Effective Teams Begin with Trust

October 8, 2014

Dysfunctional teams can produce results, but not consistently and not over the long term. An effective team that produces results consistently requires many attributes, but they all must begin with trust.

More than anything else, trust enables people to work together effectively.

Stephen M. R. Covey, author of The Speed of Trust, says this workplace trust is a function of both character and competence. Character includes integrity, motives, and your intent with other people. Competence is your capabilities, skills, results and track record. Both are essential for trust.

Trust lays the foundation for two or more people to function effectively because it instills assurance that the other person(s) can be relied upon.

In Patrick Lencioni’s book The Five Dysfunctions of a Team, he describes a lack of trust as an “unwillingness to be vulnerable.” This ability to be vulnerable is essential for people to feel connected—in both our personal and professional relationships—and that enables us to trust that we can count on each other.

In his book, Lencioni describes how trust shows up in teams.

When there is an absence of trust, team members:

  • Conceal their weaknesses and mistakes from one another
  • Hesitate to ask for help or provide constructive feedback
  • Hesitate to offer help outside their own areas of responsibility
  • Jump to conclusions about the intentions and aptitudes of others without attempting to clarify them
  • Fail to recognize and tap into one another’s skills and experiences
  • Hold grudges
  • Dread meetings and find reasons to avoid spending time together


When there is trust, team members:

  • Admit weaknesses and mistakes
  • Ask for help
  • Accept questions and input about their areas of responsibility
  • Give one another the benefit of the doubt before arriving at a negative conclusion
  • Take risks in offering feedback and assistance
  • Appreciate and tap into one another’s skills and experiences
  • Offer and accept apologies without hesitation
  • Look forward to meetings and other opportunities to work as a group

Successful teams demonstrate confidence that every team member’s intentions are good and they can feel safe within the group.

Trust within a team often requires that individual members demonstrate relational trust. Covey identifies 13 behaviors that strengthen relational trust. These are: talk straight, demonstrate respect, create transparency, right wrongs, show loyalty, deliver results, get better, confront reality, clarify expectations, practice accountability, listen first, keep commitments, extend trust.

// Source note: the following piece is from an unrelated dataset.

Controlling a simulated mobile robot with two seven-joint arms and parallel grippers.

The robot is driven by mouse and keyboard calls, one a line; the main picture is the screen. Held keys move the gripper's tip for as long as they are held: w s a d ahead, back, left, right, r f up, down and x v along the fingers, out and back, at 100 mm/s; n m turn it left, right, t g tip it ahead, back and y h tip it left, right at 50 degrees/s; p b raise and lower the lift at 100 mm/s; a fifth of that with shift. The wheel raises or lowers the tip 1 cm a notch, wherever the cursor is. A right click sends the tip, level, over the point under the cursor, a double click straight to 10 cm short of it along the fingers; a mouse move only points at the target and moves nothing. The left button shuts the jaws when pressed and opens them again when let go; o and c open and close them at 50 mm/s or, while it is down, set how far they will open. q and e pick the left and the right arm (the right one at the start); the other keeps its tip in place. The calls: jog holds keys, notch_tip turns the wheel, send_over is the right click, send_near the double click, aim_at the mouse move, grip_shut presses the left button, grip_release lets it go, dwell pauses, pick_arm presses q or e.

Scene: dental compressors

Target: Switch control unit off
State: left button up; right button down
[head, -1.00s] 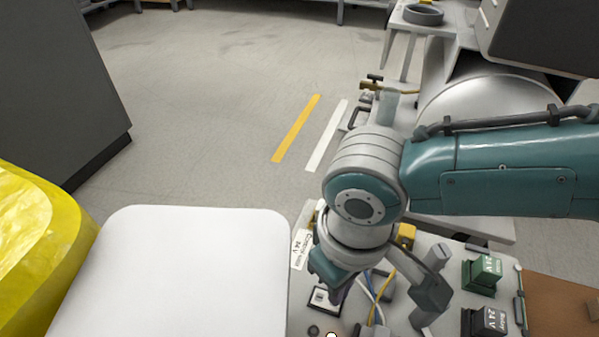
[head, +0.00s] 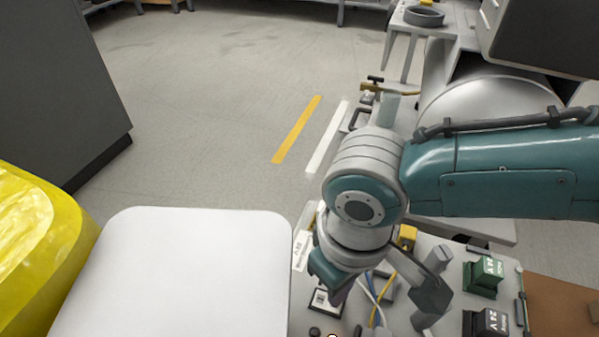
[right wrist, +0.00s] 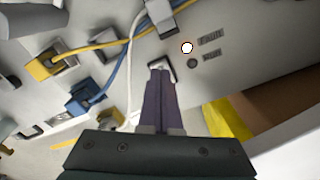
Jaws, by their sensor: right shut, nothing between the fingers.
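The control unit (head: 302,312) is a light grey panel at the bottom of the head view, with a small switch (head: 322,303) in a pale square frame. My right gripper (head: 338,296) is over that switch. In the right wrist view, the closed fingers of my right gripper (right wrist: 161,72) point at the switch frame (right wrist: 163,66) and hide most of it; I cannot tell whether they touch it. A lit white round lamp (right wrist: 187,47) is beside the fingertips, and shows at the bottom edge of the head view (head: 332,335). My left gripper is not in view.
Yellow, blue and white cables (right wrist: 110,72) run across the panel near the fingers. Green (head: 484,274) and black (head: 490,322) 24 V blocks stand at right. A white flat surface (head: 180,270) lies left of the panel, with a yellow object (head: 40,250) beyond.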

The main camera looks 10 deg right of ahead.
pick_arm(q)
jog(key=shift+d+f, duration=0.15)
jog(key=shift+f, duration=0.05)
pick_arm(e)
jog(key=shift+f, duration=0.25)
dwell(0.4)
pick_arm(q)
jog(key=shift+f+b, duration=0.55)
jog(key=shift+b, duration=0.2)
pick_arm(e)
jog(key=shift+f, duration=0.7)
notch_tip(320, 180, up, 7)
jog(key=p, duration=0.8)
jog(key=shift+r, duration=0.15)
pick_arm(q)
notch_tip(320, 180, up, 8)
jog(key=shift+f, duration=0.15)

These behaviors don’t demand that everyone be an outgoing extravert who shares their entire lives with everyone at work. Instead, it is the ability to be open and transparent about who you are in a professional sense.

The ability to be open with each other is not so much about sharing personal information as it is sharing your knowledge, skills and experience with regard to the work you’re doing. And it is about the team members’ perception of your integrity, authenticity and level of caring.

The perception of these attributes will determine whether you are someone of character and competence team members are able to work with. And that is the trust they need to function effectively as a team.

Innovation through Trust and Accountability

June 8, 2012

There’s a great deal of discussion today about the need for innovation in business. Innovation is what fueled the enormous growth of American companies throughout the last century, leading to the proliferation of the telephone, television, and automobile, and made space flight possible.

Innovation is essential to revolutionizing the way we live and help maintain a competitive edge in the marketplace. But this innovation requires fostering a workplace environment that includes employer trust and employee accountability.

Apple, with a market capitalization of more than $500 billion, is arguably the most valued and innovative company in the world. Their continual innovation has propelled Apple’s astounding profitability.

In the same way the Macintosh revolutionized the personal computer back in 1984, the iPod, iPhone and iPad created huge markets. These other products may not have been the first to market, but they were designed, manufactured and marketed in such a way that everyone had to have one.

Much credit has been attributed to the late Steve Jobs, but more than likely it was the culture he and others created at Apple that enabled this kind of innovation.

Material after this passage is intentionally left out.